The title of Augustus Egg's Past and Present triptych implies, it might be argued, a narrative progression — some kind of illustration of how we arrived at 'now' through an examination of 'then'. The clue to the present situation is found in the following quotation, displayed with the pictures (in fact the paintings were untitled when first exhibited, so this was the only textual elucidation they received): "Aug. 4: Have just heard that B. has been dead more than a fortnight; so his poor children have now lost both their parents. I hear she was seen on Friday last, near the Strand, evidently without a place to lay her head — What a fall hers has been!"

The same moon can be seen in two of the paintings, a visual clue that these are both in the same moment. They are in the present, allied with the quotation (as shown by the solitary, grieving children and the homeless woman they present) and the drawing room image containing all the family is the past with which these present images are juxtaposed — the moment that made the two later images inevitable. There is a starkness to this juxtaposition, as indeed there is to the paintings themselves; they display extreme situations (the discovery of an infidelity, grief and hopelessness) with a rigidity and a peculiar sense of having been thoroughly staged. We see the events and emotions figured in the paintings with a great deal of symbolism — in the first, the woman is flung on the floor in what is very much a pose of shame and despair, as well as a gesture of supplication to the husband who grinds the image of his rival under his shoe. The bisected apple figures both the dissolution of their marriage and the Biblical fall (paralleled with the literally fallen woman) and as if this were not enough, one half of the apple lies on the floor with the unfaithful wife (as though there were a danger that we might miss the point). The other half is stabbed through with a knife — the fatal blow to the doomed husband. Further, the house of cards that the children have been constructing is tumbling to the floor, and they had been attempting to construct it upon some novels by Balzac, a writer famous for his tales of adultery.

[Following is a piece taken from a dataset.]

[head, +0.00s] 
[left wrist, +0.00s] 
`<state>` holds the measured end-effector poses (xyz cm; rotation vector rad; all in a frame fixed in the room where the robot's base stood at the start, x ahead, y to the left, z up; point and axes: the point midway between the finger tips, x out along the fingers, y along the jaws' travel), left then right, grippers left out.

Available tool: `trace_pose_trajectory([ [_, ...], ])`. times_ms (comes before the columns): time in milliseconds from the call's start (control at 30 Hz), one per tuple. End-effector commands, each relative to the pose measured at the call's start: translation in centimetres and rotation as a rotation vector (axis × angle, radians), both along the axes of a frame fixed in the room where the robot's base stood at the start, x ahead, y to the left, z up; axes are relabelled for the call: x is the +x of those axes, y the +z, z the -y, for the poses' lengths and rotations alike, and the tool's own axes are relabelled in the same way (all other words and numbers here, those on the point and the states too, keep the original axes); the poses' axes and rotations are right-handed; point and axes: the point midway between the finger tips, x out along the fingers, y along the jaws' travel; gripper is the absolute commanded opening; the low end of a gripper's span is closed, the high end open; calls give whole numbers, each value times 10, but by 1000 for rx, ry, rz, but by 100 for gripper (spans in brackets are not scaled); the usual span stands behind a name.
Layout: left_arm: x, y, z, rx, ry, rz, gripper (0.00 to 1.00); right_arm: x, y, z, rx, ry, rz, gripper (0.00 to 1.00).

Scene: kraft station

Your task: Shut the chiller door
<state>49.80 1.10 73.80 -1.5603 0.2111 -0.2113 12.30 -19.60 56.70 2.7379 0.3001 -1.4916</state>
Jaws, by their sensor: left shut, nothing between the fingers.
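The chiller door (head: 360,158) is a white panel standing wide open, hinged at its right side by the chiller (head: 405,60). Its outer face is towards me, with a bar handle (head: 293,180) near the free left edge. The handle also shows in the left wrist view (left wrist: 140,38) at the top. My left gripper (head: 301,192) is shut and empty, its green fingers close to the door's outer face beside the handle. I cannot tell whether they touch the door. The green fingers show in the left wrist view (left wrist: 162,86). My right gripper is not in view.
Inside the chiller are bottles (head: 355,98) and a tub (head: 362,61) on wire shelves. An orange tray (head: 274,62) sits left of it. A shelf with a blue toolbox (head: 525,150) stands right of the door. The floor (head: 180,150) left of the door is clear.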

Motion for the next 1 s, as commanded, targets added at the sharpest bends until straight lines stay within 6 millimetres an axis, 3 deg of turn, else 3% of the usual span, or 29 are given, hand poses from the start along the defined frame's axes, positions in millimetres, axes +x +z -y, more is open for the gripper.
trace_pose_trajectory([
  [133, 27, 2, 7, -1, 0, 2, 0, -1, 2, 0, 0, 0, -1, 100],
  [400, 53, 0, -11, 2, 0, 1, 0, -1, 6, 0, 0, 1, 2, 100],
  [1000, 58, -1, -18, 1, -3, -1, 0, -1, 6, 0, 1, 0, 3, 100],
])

There is no room for a complex interpretation of this picture. The adultery of the woman stands utterly condemned (the fact that we do not even see her face is suggestive of the complete lack of sympathy with which we are encouraged to view her; this is all reserved for the husband, whose furious and grief-stricken expression confronts us head-on) the biblical imagery is used without any subtlety — the woman has fallen through weakness and brought the man down with her — and the children's ruined house of cards is yet another comment upon the destruction wrought by this adulterous affair. The seemingly inevitable consequences are shown similarly starkly; the children pose in conventional expressions of abandonment and grief whilst the mother lurks under the bridge (a bridge famous for being a venue for the suicide of desperate women) beneath posters that comment ironically upon her fate, clutching her illegitimate child — again very little is seen of her face, and all we see of the child are his disembodied legs poking out towards us — very little opportunity for connection or sympathy with the bastard child on the part of the viewer.

There does not seem to be a narrative here. It is more an illustration of the commandment, 'Thou shalt not commit adultery'. It is an illustration of a moral and an inexorable judgement on the woman who has transgressed — even the sufferings of the children are shown in connection with the mother's position, thanks to the fact that they all stare at the same moon. The words exhibited with the painting flesh out the story, and perhaps it is indicative of how little narrative is present within the image itself that without the diary entry we would not realize the fact of the father's death — we might instead see the children pining for their mother and feel a sympathy for her through their longing. Instead, once we see them as alone in the world they could be looking out for any guiding or protective power, it is not necessarily an expression of the loss of the mother. Even the novels in the first painting are merely symbolic — the collapsing house of cards built upon the stories of adultery.

This lack of complexity and rigid presentation achieves a peculiar effect in the viewer. We are being encouraged — one might argue, commanded — to judge, and yet the need for our judgement is eradicated because the artist has made his judgement so comprehensively. The result is didactic, perhaps even a warning, and yet at the same time to escape the strong condemnation of the painting we almost feel required to join in and add our own voice to that of the artist. It feels that we are bullied into a reaction.

Questions

What effect do the posters on the walls of the bridge have on the presentation of the mother?

If we were to see the same scenes from a different visual perspective, would we respond differently?

Are we encouraged to flesh out the story of the painting with our own imaginings, for example considering what will be the fate of the children? Do we add a future onto the past and present?

Is there any way in which the paintings allow for sympathy towards the mother?